→ STATED GOAL: Nothing but the lines from the one containing "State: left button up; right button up" to the end of the data should be returned, each exactly as written.

++++++++++++++++++++

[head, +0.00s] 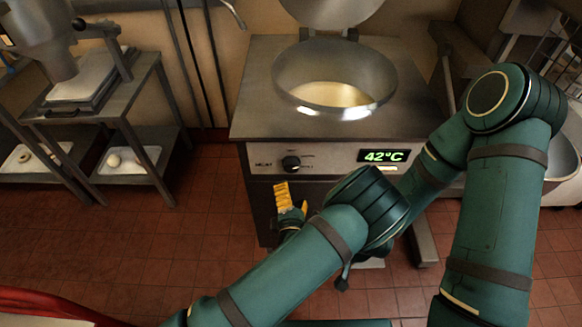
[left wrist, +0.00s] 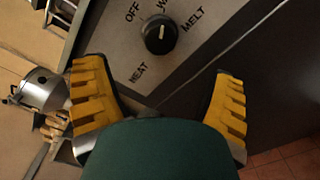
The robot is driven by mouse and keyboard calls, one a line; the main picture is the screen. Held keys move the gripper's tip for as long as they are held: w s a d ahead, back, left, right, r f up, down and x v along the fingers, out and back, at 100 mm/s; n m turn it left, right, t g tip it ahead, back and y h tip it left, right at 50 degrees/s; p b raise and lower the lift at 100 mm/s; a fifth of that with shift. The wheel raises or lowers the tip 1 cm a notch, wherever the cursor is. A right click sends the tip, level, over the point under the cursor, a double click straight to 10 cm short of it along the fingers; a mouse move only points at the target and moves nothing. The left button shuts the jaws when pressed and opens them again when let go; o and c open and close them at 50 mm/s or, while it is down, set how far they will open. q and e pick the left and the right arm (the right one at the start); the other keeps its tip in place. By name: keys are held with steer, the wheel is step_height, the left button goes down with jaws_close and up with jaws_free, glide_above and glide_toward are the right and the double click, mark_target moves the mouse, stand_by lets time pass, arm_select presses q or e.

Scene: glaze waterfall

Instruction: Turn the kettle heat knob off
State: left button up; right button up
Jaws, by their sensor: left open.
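The steel kettle (head: 335,70) stands open with pale liquid inside. Its black heat knob (head: 291,162) is on the front panel, left of the display (head: 383,156) reading 42°C. In the left wrist view the knob (left wrist: 160,38) is ringed by the labels OFF, one starting with W, MELT and HEAT. Its short white mark tilts up and slightly right; the exact setting is hard to tell. My left gripper (head: 293,198) is open and empty, just below the panel. In the left wrist view its yellow fingers (left wrist: 155,82) are wide apart, with the knob beyond them, untouched. My right gripper is hidden.
My right arm bends across the right side, close to the kettle stand's right edge. A steel side table (head: 125,105) with trays stands at the left.

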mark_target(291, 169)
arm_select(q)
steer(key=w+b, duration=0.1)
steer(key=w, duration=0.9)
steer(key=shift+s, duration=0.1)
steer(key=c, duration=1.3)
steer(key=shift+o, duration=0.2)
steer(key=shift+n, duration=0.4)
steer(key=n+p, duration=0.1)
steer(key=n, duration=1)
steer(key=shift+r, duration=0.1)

++++++++++++++++++++

→ COMPLETE RESPONSE:
State: left button up; right button up
Jaws, by their sensor: left open.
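The steel kettle (head: 335,70) stands open with pale liquid inside. Its black heat knob (head: 291,162) is on the front panel, left of the display (head: 383,156) reading 42°C. In the left wrist view the knob (left wrist: 160,38) is ringed by the labels OFF, one starting with W, MELT and HEAT. Its short white mark tilts up and slightly right; the exact setting is hard to tell. My left gripper (head: 293,198) is open and empty, just below the panel. In the left wrist view its yellow fingers (left wrist: 155,82) are wide apart, with the knob beyond them, untouched. My right gripper is hidden.
My right arm bends across the right side, close to the kettle stand's right edge. A steel side table (head: 125,105) with trays stands at the left.

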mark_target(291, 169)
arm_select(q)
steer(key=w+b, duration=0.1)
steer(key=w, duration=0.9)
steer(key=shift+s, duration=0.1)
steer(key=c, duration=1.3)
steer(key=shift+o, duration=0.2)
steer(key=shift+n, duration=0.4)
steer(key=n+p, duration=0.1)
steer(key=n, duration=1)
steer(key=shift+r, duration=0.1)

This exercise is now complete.